Ireland’s deputy Prime Minister Frances Fitzgerald has resigned, preventing a snap election.
A no-confidence motion in Mrs Fitzgerald, Ireland’s Tanaiste, was scheduled for Tuesday evening in the Irish Parliament over Fitzgerald’s knowledge of a whistleblower controversy against a respected Garda sergeant.
If the government had lost the vote of confidence, the Irish government could have been bought down, leaving Leo Varadkar, the Taoiseach, to seek an early general election.
Instead, Taoiseach (Irish prime minister) Leo Varadkar has accepted her resignation as she quit hours before a motion of no confidence was to be proposed by Fianna Fáil of the main opposition party.
The controversy in question comes from Garda Sergeant Maurice McCabe, who claims he was the focus of a deliberate smear campaign when he raised concerns about police corruption.

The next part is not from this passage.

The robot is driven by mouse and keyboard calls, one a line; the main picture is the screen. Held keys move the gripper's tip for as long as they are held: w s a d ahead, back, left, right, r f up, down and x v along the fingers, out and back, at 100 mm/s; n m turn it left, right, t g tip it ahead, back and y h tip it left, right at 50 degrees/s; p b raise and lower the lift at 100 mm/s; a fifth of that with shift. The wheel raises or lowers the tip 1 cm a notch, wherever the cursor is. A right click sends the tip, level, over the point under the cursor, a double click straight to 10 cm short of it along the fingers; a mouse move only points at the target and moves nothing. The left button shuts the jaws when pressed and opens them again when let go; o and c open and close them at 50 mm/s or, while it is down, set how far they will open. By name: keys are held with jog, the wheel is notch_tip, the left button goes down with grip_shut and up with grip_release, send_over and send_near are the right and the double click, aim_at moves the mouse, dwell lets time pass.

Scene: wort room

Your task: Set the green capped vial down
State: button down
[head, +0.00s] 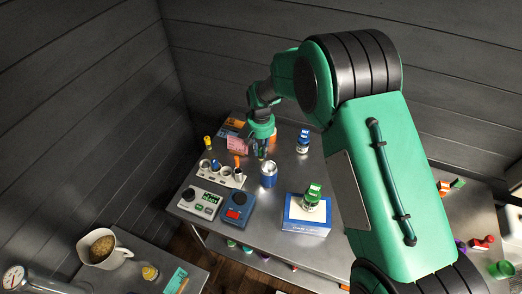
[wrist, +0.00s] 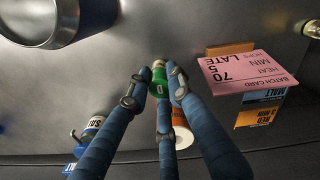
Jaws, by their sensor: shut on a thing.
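My gripper (head: 262,152) is over the back of the steel table (head: 290,160), beside the pink card. In the wrist view its blue-grey fingers (wrist: 156,88) are closed around the green capped vial (wrist: 160,76), whose green part with a pale mark shows between the fingertips. The fingers hide much of the vial. I cannot tell whether its base touches the table.
A blue can (head: 268,180) stands close in front of my gripper. A white rack (head: 222,176) and the pink batch card (wrist: 245,72) are to its left in the head view. A blue-capped jar (head: 303,141) stands right. A green-lidded jar (head: 312,198) sits on a box.

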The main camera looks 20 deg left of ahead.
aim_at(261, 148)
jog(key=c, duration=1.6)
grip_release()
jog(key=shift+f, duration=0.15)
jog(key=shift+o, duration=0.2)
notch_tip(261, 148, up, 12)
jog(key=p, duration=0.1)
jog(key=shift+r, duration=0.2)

A series of emails dating back to 2015 show that Fitzgerald was aware of a strategy to target McCabe at a private judge-led inquiry.
Fitzgerald was the justice secretary at the time, and said she had forgotten the email and was precluded from acting on legal advice.
In a statement, Mrs Fitzgerald said: “I believe it is necessary to take this decision to avoid an unwelcome and potentially destabilising general election at this historically critical time.
“I would like to thank the Taoiseach. I will always be grateful… for (him) giving me the opportunity to serve in a Government that is making a real difference in people’s lives at a critical time in our history.
“I decided that my continuation in office risks destabilising that good work, and so I have decided to step-down so that this work may continue and the country can be spared an unnecessary election.
“It will also allow me to vindicate my good name… without causing any further distraction to the work of the Government.”
Speaking in the Dáil (Irish Parliament) on Tuesday, Varadkar said he had advised the President to accept her resignation.
He said he had accepted Ms Fitzgerald’s resignation with deep regret and told the Dáil that a good woman was leaving office without getting a fair hearing.